● **Given task**:
Every line of the data must be copied exactly.

Data items:
┄┄┄┄┄┄┄┄┄┄
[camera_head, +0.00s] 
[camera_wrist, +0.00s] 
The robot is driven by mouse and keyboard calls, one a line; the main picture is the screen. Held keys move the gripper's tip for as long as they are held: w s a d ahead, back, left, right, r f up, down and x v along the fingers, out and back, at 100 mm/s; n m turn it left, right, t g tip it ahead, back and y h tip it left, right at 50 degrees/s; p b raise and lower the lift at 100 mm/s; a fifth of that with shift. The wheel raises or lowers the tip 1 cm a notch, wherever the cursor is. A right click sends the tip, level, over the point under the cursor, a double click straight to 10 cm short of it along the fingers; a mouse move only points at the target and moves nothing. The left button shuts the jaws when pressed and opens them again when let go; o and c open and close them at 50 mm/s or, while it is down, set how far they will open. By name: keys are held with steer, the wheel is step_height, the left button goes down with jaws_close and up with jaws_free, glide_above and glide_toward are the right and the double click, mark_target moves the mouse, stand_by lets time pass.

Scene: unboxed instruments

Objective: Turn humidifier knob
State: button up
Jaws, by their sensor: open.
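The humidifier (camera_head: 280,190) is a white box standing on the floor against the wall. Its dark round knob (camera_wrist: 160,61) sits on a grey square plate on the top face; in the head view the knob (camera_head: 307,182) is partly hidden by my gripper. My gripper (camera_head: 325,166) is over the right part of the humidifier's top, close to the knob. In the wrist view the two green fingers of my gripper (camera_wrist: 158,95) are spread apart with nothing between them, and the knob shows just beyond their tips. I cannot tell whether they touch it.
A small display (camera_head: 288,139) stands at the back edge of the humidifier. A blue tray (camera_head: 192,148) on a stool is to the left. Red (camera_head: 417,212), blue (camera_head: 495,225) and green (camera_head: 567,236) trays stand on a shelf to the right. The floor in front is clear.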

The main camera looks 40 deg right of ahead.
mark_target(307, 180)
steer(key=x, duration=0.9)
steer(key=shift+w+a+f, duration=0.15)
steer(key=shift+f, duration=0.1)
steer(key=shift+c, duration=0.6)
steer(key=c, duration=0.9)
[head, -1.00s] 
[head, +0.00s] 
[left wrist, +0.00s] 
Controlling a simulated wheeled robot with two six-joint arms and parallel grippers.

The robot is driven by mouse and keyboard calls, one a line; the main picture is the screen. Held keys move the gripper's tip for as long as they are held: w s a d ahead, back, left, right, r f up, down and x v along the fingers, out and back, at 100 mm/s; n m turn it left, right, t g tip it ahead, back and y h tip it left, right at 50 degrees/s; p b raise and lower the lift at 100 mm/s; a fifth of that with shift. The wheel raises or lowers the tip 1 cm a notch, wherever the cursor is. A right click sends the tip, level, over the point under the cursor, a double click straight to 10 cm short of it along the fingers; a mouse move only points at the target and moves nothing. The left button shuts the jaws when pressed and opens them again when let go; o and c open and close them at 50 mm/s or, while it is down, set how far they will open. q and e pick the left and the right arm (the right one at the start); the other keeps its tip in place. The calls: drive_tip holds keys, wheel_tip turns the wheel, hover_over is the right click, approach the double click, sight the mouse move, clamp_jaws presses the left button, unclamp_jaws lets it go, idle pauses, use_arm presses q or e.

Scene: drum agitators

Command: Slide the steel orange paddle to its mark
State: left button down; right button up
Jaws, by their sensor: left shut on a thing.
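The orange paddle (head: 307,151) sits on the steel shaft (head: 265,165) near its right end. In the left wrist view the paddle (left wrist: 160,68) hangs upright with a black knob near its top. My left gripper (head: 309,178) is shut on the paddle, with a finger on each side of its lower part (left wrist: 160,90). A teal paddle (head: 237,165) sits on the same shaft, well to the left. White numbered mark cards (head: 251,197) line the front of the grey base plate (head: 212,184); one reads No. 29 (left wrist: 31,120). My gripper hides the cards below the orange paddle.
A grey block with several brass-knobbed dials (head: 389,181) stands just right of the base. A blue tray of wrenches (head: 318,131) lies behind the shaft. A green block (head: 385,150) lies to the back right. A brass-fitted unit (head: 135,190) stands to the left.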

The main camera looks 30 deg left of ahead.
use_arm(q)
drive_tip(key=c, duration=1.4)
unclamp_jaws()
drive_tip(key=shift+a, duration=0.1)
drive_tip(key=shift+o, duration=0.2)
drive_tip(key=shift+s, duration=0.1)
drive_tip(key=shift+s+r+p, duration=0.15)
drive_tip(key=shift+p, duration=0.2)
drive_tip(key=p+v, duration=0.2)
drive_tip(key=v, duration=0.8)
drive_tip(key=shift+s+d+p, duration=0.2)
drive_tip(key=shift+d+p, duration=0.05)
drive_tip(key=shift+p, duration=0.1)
┄┄┄┄┄┄┄┄┄┄
● **In response**:
[camera_head, +0.00s] 
[camera_wrist, +0.00s] 
The robot is driven by mouse and keyboard calls, one a line; the main picture is the screen. Held keys move the gripper's tip for as long as they are held: w s a d ahead, back, left, right, r f up, down and x v along the fingers, out and back, at 100 mm/s; n m turn it left, right, t g tip it ahead, back and y h tip it left, right at 50 degrees/s; p b raise and lower the lift at 100 mm/s; a fifth of that with shift. The wheel raises or lowers the tip 1 cm a notch, wherever the cursor is. A right click sends the tip, level, over the point under the cursor, a double click straight to 10 cm short of it along the fingers; a mouse move only points at the target and moves nothing. The left button shuts the jaws when pressed and opens them again when let go; o and c open and close them at 50 mm/s or, while it is down, set how far they will open. By name: keys are held with steer, the wheel is step_height, the left button goes down with jaws_close and up with jaws_free, glide_above and glide_toward are the right and the double click, mark_target moves the mouse, stand_by lets time pass.

Scene: unboxed instruments

Objective: Turn humidifier knob
State: button up
Jaws, by their sensor: open.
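The humidifier (camera_head: 280,190) is a white box standing on the floor against the wall. Its dark round knob (camera_wrist: 160,61) sits on a grey square plate on the top face; in the head view the knob (camera_head: 307,182) is partly hidden by my gripper. My gripper (camera_head: 325,166) is over the right part of the humidifier's top, close to the knob. In the wrist view the two green fingers of my gripper (camera_wrist: 158,95) are spread apart with nothing between them, and the knob shows just beyond their tips. I cannot tell whether they touch it.
A small display (camera_head: 288,139) stands at the back edge of the humidifier. A blue tray (camera_head: 192,148) on a stool is to the left. Red (camera_head: 417,212), blue (camera_head: 495,225) and green (camera_head: 567,236) trays stand on a shelf to the right. The floor in front is clear.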

The main camera looks 40 deg right of ahead.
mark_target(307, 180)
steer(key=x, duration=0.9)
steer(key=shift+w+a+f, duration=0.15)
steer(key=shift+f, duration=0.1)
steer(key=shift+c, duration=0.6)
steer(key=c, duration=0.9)
[head, -1.00s] 
[head, +0.00s] 
[left wrist, +0.00s] 
Controlling a simulated wheeled robot with two six-joint arms and parallel grippers.

The robot is driven by mouse and keyboard calls, one a line; the main picture is the screen. Held keys move the gripper's tip for as long as they are held: w s a d ahead, back, left, right, r f up, down and x v along the fingers, out and back, at 100 mm/s; n m turn it left, right, t g tip it ahead, back and y h tip it left, right at 50 degrees/s; p b raise and lower the lift at 100 mm/s; a fifth of that with shift. The wheel raises or lowers the tip 1 cm a notch, wherever the cursor is. A right click sends the tip, level, over the point under the cursor, a double click straight to 10 cm short of it along the fingers; a mouse move only points at the target and moves nothing. The left button shuts the jaws when pressed and opens them again when let go; o and c open and close them at 50 mm/s or, while it is down, set how far they will open. q and e pick the left and the right arm (the right one at the start); the other keeps its tip in place. The calls: drive_tip holds keys, wheel_tip turns the wheel, hover_over is the right click, approach the double click, sight the mouse move, clamp_jaws presses the left button, unclamp_jaws lets it go, idle pauses, use_arm presses q or e.

Scene: drum agitators

Command: Slide the steel orange paddle to its mark
State: left button down; right button up
Jaws, by their sensor: left shut on a thing.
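The orange paddle (head: 307,151) sits on the steel shaft (head: 265,165) near its right end. In the left wrist view the paddle (left wrist: 160,68) hangs upright with a black knob near its top. My left gripper (head: 309,178) is shut on the paddle, with a finger on each side of its lower part (left wrist: 160,90). A teal paddle (head: 237,165) sits on the same shaft, well to the left. White numbered mark cards (head: 251,197) line the front of the grey base plate (head: 212,184); one reads No. 29 (left wrist: 31,120). My gripper hides the cards below the orange paddle.
A grey block with several brass-knobbed dials (head: 389,181) stands just right of the base. A blue tray of wrenches (head: 318,131) lies behind the shaft. A green block (head: 385,150) lies to the back right. A brass-fitted unit (head: 135,190) stands to the left.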

The main camera looks 30 deg left of ahead.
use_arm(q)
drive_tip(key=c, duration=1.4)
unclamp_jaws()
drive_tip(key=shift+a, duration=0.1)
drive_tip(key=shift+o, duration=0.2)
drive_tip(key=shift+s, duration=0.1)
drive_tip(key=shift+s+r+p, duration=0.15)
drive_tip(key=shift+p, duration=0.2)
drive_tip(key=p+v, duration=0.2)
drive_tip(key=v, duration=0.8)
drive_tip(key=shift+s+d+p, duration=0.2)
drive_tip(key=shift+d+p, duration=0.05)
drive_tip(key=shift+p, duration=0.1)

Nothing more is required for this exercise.